The latter was true to an extent. He was able to retain his vaunted "core," which now included second-line revelation Rene Bourque, while attracting good to great free agent names (how the played was a different story). But around the time he brought in Olli Jokinen, things went completely off the rails.
This, Sutter said, was what he had always wanted: a No. 1 center to run the pivot for Jarome Iginla and run up the score on any who dared oppose them. Except that Jokinen, who had been linked to the Flames for several years for no readily apparent reason, was no longer a No. 1 center. "Good," Darryl surely thought, "All that underachieving in Florida and Phoenix the last few years drove down the price." To the point where he only cost the tidy sum of a first-round pick, Matt Lombardi and Brandon Prust.

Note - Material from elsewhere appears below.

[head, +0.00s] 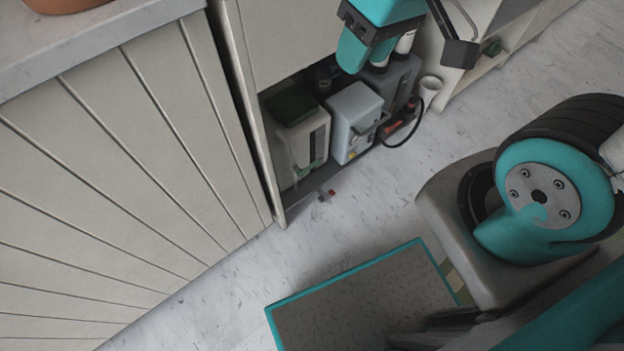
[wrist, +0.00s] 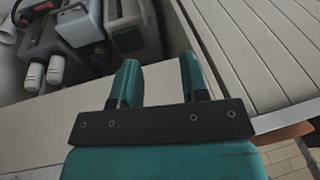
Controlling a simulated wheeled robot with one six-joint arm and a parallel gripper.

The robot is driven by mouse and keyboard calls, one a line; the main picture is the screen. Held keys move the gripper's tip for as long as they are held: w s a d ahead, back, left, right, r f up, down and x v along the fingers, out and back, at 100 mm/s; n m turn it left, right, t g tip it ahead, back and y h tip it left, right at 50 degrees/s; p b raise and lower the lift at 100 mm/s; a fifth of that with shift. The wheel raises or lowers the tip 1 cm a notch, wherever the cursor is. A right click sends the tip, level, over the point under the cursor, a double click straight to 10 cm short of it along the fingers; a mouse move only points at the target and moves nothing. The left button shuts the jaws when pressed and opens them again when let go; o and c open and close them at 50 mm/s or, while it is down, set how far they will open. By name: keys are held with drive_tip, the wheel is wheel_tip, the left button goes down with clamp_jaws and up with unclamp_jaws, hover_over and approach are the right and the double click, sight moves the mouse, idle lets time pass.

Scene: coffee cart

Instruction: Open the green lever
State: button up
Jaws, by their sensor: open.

A sizeable price to pay, but one that most agreed had to be paid because, well, everyone in Calgary just been saying it for so long.
Things went bad right around the time people figured out that Jokinen wasn’t very good. The countdown to Keenan’s firing was a much-celebrated event. The senseless and fruitless Dion Phaneuf trade less so. The Jokinen trade (for oft-scratched Ales Kotalik of all goddamn people) made the lamentation over the loss of Lombardi and the wasted that much worse.
Things went absolutely bonkers when he brought Jokinen back, for TWO years, and gave him the team’s seventh no movement clause. It was on that day that Flames fans said enough was enough. Seemed like the team did too. Even at their worst last year, they didn’t look as bad as they have in spurts this year, and the highs, what few there have been, were not very lofty either. Darryl is gone now, asked to step down by the team president way too late to save the season. Meanwhile, it seems like his replacement is intent on maintaining the status quo at least until the end of the year. Probably beyond.
Can’t lean too heavily on those veterans. After all, they have the huge contracts to live up to.